Extracted records:
------------------------------------------------

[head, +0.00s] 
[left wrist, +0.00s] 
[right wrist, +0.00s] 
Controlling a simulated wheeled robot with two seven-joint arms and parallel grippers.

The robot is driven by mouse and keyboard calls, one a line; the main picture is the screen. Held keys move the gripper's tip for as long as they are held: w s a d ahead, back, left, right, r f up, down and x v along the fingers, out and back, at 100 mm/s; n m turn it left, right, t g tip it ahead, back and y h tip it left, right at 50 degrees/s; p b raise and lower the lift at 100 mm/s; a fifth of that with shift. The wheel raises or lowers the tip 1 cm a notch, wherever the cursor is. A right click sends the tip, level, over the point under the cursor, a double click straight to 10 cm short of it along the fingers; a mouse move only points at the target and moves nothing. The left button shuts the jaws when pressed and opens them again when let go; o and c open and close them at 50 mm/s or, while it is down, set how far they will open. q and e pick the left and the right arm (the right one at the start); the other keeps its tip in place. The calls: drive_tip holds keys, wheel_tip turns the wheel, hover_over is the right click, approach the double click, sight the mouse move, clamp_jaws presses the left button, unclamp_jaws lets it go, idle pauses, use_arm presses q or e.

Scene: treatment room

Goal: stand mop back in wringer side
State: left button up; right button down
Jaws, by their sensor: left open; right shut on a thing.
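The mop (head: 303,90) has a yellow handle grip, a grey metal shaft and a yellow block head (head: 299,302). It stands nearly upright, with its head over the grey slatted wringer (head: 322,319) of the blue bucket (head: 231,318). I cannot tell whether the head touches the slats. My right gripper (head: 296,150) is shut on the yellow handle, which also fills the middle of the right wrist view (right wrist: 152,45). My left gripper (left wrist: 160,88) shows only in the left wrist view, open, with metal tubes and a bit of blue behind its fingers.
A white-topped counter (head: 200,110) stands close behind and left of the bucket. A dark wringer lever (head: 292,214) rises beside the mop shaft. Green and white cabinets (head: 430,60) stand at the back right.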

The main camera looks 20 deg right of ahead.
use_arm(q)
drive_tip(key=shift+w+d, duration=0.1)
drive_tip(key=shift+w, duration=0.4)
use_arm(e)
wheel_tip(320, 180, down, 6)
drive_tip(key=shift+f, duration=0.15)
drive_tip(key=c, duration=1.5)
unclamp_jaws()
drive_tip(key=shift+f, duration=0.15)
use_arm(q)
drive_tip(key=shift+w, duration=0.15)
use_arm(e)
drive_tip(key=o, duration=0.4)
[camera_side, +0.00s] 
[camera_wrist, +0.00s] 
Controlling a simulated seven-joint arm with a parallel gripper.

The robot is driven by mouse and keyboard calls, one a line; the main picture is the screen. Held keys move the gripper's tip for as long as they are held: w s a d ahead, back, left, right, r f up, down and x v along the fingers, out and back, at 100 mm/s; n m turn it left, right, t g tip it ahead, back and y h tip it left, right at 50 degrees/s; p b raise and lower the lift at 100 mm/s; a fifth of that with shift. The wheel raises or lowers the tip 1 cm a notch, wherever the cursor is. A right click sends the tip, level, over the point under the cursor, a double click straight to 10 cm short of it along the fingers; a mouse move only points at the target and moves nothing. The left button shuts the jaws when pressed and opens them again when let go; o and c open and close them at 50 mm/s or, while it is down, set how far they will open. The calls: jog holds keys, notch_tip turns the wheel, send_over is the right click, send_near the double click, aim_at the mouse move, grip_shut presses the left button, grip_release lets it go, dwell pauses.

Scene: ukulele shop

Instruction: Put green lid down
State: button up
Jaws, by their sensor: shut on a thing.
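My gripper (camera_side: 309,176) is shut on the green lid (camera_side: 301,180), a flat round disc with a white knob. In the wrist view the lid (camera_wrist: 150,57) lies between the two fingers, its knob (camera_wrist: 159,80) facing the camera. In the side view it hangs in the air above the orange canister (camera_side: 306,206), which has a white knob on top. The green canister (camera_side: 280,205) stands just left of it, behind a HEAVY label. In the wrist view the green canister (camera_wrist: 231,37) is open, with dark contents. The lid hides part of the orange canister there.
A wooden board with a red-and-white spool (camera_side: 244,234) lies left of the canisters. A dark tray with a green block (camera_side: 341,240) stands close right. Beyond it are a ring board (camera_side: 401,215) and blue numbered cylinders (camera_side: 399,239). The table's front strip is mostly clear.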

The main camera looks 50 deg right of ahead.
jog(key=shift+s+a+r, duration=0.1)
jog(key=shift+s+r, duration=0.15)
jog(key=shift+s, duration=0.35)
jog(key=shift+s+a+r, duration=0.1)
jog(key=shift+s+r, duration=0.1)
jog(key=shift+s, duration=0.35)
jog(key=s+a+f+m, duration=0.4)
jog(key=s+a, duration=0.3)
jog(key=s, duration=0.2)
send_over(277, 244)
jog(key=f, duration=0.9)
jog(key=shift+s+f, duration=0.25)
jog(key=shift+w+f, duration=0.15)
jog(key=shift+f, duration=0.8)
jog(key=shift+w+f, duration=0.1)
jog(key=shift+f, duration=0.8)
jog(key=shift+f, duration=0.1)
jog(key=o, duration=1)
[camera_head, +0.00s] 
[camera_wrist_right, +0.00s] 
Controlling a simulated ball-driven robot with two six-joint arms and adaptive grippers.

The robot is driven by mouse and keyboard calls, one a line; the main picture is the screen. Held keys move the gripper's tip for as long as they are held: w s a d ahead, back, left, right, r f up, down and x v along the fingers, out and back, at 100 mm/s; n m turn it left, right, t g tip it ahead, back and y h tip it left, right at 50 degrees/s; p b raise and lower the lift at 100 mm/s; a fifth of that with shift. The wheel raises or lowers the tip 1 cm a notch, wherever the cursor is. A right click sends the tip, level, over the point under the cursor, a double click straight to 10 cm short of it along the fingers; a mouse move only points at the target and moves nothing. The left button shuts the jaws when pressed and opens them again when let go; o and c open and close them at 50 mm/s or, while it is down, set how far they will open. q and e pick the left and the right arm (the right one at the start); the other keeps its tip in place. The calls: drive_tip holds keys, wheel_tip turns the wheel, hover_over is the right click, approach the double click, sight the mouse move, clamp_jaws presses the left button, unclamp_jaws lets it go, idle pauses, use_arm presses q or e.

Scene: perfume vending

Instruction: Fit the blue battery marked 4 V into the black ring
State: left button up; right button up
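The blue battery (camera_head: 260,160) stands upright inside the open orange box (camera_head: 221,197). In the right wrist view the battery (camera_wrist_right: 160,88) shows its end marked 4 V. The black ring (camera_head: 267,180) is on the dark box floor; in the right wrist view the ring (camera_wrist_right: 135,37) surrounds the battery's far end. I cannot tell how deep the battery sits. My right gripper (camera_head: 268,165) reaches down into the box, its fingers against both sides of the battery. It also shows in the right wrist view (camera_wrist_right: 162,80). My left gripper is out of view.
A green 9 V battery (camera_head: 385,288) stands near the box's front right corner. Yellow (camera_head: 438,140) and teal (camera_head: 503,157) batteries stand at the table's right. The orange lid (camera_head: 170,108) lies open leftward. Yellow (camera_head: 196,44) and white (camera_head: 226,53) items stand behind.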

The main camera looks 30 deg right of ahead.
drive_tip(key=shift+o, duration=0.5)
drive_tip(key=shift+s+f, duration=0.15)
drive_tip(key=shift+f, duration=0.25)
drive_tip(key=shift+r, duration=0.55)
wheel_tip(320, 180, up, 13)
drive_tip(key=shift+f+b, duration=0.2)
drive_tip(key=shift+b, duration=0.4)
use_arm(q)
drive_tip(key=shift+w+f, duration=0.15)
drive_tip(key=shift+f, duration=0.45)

------------------------------------------------

Written task: Filter the records above for "Scene" and copy every matching line.

Written response:
Scene: treatment room
Scene: ukulele shop
Scene: perfume vending

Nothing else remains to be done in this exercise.